例えば、銅の電解精製においては、銅品位99.5%程度に粗精製された銅をアノード(陽極)とし、銅品位99.99%の銅母板やステンレス母板をカソード(陰極)として、両極間に電気を通じることにより、カソード(陰極)側に銅を電着させている。
【0003】
銅アノード中には、金、銀、鉛、ビスマスなど、銅電解における目的外金属が含まれている場合が多く、銅アノードの電解が進むにつれ、アノード表面に目的外金属が現れ、個々の溶出率に従って電解液中に溶出したり、銅アノード表面に泥状に残ったり、電解槽底に沈んで泥状の沈殿物として堆積する。

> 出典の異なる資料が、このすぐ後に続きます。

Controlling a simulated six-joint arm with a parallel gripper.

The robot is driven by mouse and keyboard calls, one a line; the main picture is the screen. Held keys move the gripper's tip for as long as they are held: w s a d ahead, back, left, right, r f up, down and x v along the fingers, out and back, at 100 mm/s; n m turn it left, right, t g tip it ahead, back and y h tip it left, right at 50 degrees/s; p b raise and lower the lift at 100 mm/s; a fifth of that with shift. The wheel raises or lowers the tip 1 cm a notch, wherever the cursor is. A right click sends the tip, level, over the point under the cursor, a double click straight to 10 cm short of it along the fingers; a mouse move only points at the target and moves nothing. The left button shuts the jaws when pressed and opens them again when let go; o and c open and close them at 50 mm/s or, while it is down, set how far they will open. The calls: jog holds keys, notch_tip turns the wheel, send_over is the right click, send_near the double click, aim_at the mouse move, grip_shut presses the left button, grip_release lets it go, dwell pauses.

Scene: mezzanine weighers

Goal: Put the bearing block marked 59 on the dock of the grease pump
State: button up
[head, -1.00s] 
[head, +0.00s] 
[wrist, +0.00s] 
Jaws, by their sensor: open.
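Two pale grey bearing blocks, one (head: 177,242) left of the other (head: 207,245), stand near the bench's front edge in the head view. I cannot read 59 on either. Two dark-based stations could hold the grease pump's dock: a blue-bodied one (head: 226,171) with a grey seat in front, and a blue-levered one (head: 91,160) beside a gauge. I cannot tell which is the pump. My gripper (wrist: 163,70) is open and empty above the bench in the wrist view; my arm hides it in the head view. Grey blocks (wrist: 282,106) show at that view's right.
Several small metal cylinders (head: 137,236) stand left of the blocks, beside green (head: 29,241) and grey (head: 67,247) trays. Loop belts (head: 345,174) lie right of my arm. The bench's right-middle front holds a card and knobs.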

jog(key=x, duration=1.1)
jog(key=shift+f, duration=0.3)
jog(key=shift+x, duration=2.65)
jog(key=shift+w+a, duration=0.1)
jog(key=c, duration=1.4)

前記泥状の沈殿物が電解スライムと呼ばれている。
このような電解スライムはアノード表面で層を形成することにより、目的金属の電気抵抗を高め、消費電力の増加を招き、電解効率を下げるという問題や、アノード表面から剥離された電解スライムがカソードへ付着してしまい電解後の銅の純度が低下したり、カソード表面に凹凸等の欠陥が生じる事により電気ショートが発生し生産性が低下するという問題があった。
【0004】
上記の問題を解決するため、例えば特許文献1では陽極の表面に発生したアノード(陽極)スライムが陽極の表面から剥離する前に、陽極を電解槽から引き揚げ、アノードスライムを陽極の表面から除去した後、再び電解槽へ陽極を挿入し、電解精製を継続する電解精製方法が開示されている。
【0005】
また、特許文献2には電解精製中に、電解液に浸漬するように支持された陽極と陰極との間において、前記電解液が前記陽極の表面に対して垂直な流れを形成するように前記電解液の撹拌を実施する電解精製装置が開示されている。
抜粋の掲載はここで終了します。